** DATA EXTRACT **
= = = =

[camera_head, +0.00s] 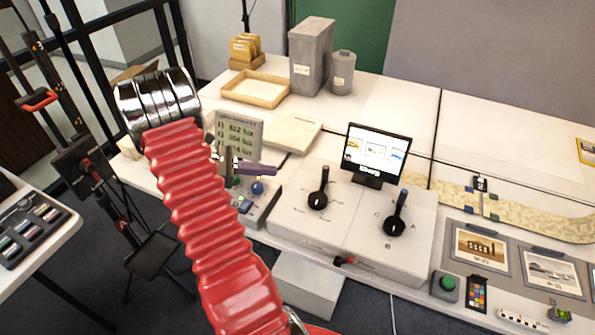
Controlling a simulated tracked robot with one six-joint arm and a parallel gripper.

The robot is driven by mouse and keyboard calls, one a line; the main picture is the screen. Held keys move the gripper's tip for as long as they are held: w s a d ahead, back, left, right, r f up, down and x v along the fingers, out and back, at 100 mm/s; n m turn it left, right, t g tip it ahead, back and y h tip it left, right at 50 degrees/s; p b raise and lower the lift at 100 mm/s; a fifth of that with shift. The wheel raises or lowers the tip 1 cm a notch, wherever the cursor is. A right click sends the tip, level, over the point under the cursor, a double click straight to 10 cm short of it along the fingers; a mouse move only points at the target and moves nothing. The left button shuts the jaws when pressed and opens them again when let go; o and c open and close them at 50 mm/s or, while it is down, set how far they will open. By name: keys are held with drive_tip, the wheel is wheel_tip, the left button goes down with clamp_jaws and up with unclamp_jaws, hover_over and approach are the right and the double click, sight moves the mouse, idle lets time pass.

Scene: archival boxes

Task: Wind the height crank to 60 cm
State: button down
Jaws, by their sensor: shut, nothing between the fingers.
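A dark upright stand with red-handled parts (38,100) is at the far left. A second red grip (88,170) is lower, by its black box (82,160). I cannot tell which part is the height crank, and no height scale is readable. My red ribbed arm crosses the left middle up to a chrome joint. My gripper (270,170) seems to be the slim grey and purple part emerging behind the arm, pointing right, shut and empty. It is above the bench, in front of the lux display, well to the right of the stand. The arm hides part of the bench.
The white bench holds a console with two black levers (318,190) (396,215), a monitor (375,152), a lux display (239,134), a wooden tray (256,89) and grey boxes (311,56). A side table (38,245) stands lower left. Bare bench lies behind the monitor.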

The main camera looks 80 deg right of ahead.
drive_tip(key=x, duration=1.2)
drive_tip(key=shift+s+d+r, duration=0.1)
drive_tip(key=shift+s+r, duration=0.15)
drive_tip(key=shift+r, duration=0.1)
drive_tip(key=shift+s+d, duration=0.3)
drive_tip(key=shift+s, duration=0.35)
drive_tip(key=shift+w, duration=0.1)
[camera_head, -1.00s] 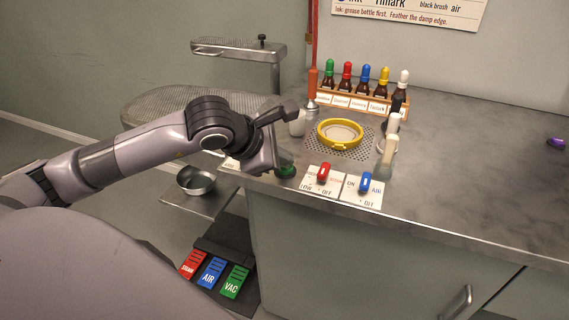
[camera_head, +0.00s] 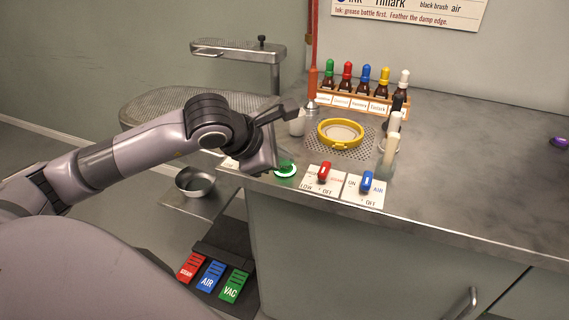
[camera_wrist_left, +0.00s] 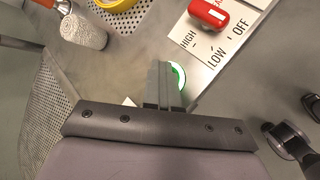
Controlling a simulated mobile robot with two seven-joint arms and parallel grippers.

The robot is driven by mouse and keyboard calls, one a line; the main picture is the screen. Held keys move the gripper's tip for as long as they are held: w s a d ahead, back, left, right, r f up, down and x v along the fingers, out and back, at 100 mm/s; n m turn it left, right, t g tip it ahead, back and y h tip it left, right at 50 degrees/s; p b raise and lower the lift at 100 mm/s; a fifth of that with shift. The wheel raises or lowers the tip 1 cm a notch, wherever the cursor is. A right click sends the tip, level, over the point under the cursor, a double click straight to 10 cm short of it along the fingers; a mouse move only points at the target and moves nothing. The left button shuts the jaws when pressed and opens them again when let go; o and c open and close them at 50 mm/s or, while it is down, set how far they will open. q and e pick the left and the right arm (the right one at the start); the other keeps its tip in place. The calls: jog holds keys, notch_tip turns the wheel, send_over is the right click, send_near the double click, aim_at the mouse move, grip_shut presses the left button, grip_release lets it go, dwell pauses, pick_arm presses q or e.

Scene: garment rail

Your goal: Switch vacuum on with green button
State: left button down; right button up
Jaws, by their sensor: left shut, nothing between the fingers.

= = = =

** YOUR OBJECTIVE **
Transcribe, from the records above, the first line and every line after it up to and including the line with "Controlling a simulated tracked"; omit pictures.

** EXERCISE SOLUTION **
[camera_head, +0.00s] 
Controlling a simulated tracked robot with one six-joint arm and a parallel gripper.

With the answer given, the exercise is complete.